Il suo maestro, però, era anche un gran seduttore di vecchie e facoltose signore sole, che corteggiava senza eccezione alcuna, amandole devotamente e ricevendone ricche ricompense, ciò che gli aveva cambiato la vita quando l'ottantaduenne Madame D. (Tilda Swinton, bravissima e "invecchiata" a dovere) si ricordò di lui nell'ultimo testamento, lasciandogli un'eredità così cospicua da innescare violente reazioni a catena nei suoi eredi che, a cominciare dal figlio Dimitri (Adrien Brody, spassosissimo), condussero contro di lui una guerra senza esclusione di colpi, mentre le vere guerre del '900 avrebbero sconvolto l'assetto delle gerarchie sociali in ogni parte dell'Europa, spazzando via il mondo da operetta di arciduchi, principesse e sovrani, in vacanza al Grand Budapest Hotel della terra di Zubrowka.

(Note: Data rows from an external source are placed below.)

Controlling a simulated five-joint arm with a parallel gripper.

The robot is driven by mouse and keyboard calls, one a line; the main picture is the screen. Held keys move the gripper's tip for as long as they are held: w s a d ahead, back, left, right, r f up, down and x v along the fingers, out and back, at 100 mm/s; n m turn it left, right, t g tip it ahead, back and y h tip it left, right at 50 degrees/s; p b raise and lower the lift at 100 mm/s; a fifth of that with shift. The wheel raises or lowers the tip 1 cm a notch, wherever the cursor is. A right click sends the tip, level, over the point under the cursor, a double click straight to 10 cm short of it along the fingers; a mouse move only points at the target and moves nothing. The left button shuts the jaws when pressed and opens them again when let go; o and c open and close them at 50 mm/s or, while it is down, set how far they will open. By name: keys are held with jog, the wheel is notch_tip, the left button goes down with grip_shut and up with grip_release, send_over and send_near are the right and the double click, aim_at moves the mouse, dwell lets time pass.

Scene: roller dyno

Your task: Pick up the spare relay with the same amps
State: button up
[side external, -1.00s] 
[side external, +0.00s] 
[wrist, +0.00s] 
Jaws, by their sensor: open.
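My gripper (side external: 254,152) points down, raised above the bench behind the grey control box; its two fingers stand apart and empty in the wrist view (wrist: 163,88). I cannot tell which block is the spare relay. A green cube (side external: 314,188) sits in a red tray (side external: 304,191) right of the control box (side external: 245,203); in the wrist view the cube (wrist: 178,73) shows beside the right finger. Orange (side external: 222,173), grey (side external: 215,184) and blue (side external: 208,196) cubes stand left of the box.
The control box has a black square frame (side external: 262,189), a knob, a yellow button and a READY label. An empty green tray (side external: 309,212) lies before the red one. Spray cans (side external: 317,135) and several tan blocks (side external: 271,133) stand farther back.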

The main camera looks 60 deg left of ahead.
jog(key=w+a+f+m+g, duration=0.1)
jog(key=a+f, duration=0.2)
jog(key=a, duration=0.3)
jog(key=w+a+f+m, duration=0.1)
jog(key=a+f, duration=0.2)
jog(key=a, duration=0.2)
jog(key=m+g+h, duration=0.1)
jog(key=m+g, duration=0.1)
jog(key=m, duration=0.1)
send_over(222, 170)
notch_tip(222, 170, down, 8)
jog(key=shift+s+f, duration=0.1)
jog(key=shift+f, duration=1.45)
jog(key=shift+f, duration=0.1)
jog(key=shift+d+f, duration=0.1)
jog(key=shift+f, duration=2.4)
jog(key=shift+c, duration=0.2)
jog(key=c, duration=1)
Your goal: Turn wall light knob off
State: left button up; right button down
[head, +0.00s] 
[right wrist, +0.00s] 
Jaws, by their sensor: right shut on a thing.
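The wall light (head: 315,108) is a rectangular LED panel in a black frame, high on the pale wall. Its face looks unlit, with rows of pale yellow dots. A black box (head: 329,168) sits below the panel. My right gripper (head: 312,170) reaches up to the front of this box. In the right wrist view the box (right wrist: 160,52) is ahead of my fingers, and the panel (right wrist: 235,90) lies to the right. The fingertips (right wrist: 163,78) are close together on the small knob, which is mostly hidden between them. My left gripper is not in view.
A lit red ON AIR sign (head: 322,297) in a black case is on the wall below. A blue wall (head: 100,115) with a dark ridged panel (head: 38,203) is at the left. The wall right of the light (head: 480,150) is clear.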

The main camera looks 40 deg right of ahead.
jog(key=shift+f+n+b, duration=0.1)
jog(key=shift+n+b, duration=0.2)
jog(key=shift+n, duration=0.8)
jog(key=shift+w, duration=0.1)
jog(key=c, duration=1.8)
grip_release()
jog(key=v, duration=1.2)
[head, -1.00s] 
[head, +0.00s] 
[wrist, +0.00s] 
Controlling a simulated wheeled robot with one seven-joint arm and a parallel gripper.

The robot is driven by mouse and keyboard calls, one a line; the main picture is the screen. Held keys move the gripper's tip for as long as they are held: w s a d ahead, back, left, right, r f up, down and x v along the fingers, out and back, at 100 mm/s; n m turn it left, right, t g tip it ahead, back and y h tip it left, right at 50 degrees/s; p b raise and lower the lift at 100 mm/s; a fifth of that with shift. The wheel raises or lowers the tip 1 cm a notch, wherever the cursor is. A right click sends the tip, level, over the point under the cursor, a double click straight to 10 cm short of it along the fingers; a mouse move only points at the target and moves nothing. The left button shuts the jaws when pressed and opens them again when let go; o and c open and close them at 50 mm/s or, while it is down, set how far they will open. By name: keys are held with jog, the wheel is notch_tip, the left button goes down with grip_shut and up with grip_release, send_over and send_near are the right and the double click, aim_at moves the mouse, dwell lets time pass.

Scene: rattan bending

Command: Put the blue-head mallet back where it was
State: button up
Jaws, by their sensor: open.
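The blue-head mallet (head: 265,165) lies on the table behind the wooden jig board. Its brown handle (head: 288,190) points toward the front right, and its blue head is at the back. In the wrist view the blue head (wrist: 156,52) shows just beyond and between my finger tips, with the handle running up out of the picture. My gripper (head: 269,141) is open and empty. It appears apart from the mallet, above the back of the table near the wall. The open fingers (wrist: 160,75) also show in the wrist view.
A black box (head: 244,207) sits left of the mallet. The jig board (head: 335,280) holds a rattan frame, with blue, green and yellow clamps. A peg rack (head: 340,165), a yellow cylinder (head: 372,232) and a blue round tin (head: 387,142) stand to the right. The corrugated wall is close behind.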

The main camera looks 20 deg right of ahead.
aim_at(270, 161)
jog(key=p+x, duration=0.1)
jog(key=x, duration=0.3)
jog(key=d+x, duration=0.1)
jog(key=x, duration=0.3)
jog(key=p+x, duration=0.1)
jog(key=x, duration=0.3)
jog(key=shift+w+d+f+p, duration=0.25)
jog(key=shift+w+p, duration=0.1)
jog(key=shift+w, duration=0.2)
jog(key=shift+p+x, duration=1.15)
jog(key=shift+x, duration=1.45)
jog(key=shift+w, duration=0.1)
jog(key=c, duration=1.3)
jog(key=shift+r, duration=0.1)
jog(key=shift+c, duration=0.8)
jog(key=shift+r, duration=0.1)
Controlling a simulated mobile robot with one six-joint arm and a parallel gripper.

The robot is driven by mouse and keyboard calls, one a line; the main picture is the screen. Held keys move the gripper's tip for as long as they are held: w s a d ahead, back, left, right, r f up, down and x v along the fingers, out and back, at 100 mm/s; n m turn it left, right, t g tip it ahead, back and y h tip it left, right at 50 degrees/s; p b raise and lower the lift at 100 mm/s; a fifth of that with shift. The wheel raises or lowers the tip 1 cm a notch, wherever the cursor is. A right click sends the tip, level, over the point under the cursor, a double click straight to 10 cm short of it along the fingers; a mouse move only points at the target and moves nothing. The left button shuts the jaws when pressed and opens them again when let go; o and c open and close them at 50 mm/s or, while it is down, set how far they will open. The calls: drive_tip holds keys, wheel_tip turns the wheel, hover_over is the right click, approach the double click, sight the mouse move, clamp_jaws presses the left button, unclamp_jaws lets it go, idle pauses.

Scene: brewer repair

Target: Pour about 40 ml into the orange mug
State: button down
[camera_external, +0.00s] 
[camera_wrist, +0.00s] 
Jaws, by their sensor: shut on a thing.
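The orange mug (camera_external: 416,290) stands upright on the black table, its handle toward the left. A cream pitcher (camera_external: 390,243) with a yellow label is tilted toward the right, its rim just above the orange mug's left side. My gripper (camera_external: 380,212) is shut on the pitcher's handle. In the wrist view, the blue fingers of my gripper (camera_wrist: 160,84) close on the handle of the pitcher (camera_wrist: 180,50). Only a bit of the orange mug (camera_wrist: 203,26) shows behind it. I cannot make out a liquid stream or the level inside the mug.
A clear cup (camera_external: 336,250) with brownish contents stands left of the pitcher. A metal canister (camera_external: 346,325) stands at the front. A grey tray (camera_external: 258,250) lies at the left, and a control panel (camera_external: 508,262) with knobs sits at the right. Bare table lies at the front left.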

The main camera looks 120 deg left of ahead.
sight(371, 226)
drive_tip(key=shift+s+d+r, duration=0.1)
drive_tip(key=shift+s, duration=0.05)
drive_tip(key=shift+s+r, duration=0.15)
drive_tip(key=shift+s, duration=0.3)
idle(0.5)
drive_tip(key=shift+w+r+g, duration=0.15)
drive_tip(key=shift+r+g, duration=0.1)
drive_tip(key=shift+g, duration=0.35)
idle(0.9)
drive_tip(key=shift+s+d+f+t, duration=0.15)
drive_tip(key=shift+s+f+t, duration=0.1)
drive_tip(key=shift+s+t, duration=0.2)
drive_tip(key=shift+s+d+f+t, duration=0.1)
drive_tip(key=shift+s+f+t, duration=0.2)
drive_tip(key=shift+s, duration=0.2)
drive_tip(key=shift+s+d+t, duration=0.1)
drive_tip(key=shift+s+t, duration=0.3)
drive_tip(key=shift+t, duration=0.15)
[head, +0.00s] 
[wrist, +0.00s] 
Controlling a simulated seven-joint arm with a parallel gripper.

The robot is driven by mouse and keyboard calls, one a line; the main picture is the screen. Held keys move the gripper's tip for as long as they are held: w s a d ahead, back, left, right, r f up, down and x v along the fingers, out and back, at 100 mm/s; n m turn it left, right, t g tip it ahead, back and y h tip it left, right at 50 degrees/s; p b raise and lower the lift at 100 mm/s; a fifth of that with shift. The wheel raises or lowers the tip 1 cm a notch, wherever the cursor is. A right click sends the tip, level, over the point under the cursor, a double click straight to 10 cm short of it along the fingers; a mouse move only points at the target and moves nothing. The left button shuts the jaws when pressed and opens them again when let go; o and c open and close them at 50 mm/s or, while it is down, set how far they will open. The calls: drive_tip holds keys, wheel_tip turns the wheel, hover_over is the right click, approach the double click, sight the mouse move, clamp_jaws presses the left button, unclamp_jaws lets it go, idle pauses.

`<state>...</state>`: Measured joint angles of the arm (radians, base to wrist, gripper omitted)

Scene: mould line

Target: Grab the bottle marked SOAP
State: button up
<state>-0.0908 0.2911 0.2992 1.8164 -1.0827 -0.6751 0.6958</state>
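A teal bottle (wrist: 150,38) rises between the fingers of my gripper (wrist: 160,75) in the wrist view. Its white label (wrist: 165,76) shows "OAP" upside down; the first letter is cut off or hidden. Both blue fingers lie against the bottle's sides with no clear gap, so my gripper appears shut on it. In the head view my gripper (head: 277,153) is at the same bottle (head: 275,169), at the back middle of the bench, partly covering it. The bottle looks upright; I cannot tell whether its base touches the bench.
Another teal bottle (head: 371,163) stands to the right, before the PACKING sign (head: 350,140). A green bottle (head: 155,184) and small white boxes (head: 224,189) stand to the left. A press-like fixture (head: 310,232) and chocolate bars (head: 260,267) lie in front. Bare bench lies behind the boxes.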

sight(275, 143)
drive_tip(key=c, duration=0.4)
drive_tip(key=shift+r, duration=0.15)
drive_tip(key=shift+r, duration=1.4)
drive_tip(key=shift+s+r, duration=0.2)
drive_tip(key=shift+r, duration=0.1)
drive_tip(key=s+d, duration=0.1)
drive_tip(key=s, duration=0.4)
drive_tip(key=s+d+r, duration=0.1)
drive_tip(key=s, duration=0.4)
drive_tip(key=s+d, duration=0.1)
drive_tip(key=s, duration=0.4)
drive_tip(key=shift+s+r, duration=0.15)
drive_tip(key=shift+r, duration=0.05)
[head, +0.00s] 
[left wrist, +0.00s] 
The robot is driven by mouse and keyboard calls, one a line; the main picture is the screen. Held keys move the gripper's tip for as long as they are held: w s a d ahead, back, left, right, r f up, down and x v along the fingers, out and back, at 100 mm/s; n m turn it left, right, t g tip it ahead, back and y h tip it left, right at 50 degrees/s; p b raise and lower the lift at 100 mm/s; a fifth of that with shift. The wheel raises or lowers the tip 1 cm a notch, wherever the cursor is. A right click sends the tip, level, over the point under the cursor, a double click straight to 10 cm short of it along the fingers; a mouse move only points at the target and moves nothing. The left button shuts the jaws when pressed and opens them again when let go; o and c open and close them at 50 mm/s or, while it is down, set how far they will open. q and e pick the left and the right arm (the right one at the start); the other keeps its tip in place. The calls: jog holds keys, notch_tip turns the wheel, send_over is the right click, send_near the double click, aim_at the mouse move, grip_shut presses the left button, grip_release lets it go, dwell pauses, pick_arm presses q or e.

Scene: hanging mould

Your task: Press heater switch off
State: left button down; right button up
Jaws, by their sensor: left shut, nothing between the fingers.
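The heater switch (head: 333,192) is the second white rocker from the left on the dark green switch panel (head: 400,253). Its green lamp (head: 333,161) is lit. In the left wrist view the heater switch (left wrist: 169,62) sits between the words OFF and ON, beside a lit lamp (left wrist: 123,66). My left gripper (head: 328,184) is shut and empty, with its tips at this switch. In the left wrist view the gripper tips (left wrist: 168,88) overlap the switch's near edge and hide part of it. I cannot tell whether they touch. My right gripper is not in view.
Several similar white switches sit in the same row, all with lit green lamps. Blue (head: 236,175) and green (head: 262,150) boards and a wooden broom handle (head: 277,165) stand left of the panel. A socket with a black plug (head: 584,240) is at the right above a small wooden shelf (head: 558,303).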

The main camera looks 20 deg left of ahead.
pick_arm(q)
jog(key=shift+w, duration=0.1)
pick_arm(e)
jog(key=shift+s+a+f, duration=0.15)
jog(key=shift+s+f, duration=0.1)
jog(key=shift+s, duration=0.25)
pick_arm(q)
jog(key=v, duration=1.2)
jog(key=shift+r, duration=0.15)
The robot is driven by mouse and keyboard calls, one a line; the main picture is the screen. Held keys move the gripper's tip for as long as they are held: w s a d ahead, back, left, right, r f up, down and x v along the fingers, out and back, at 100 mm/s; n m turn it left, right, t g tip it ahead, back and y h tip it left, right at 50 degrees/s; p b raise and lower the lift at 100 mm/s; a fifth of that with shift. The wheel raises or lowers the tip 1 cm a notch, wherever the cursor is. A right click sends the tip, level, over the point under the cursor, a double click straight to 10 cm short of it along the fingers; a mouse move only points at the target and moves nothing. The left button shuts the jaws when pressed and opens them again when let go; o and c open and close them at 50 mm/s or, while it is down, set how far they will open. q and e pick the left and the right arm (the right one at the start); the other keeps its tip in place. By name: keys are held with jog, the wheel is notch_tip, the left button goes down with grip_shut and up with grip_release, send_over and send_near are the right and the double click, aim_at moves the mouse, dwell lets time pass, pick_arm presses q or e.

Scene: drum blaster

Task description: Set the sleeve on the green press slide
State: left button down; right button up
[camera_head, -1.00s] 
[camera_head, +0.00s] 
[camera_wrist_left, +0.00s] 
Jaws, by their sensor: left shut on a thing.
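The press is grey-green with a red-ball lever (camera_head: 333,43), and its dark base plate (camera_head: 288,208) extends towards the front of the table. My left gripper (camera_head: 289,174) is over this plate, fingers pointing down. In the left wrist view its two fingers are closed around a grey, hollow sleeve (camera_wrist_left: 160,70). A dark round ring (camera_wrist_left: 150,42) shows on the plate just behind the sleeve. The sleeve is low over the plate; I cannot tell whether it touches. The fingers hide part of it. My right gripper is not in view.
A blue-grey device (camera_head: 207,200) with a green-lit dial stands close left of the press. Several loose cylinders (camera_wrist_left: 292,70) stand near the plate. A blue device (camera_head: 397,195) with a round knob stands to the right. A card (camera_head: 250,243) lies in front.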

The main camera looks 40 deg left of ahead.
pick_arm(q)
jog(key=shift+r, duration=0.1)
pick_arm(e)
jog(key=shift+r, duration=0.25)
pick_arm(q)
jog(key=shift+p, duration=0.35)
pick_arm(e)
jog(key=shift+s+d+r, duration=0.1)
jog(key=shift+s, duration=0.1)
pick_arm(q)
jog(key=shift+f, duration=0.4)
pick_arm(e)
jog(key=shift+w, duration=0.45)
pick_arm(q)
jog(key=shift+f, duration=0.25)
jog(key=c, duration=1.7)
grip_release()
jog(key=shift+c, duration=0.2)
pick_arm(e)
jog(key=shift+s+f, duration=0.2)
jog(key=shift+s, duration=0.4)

E' lo stesso Zero Moustafa a raccontare a uno scrittore in cerca di ispirazione (Jude Law), di passaggio nell'Hotel ormai profondamente diverso, il tempo passato e le avventurose storie, di cui fu testimone e protagonista, insieme al leggendario concierge, che ne ricambiò fiducia e amicizia, intervenendo più volte in sua difesa, quando la sua condizione di immigrato senza documenti lo rendeva sospetto e indesiderabile in una realtà nella quale, di lì a pochi anni, qualcuno avrebbe creato la propria fortuna politica teorizzando e praticando il più spaventoso razzismo.

 

 

 

 

La vicenda, fantastica nell'impianto, ripercorre, secondo gli stilemi dei racconti di avventura più classici (i viaggi; il rapporto servo-padrone; la casualità degli eventi e degli incontri; i colpi di scena; i misteri; la lotta fra bene e male) la formazione del giovane Zero, collocandosi però in una realtà storica che, avendo i contorni della "Finis Austriae", conferisce al film una certa complessità e un innegabile fascino, senza perdere la leggerezza divertente e un po' surreale tipica di tutti i bellissimi film di Wes Anderson, ciò che, insieme  al cast di attori straordinari (oltre ai già menzionati ricorderei particolarmente Bill Murray e Mathieu Amalric), fa della visione di questo film una gran bella esperienza.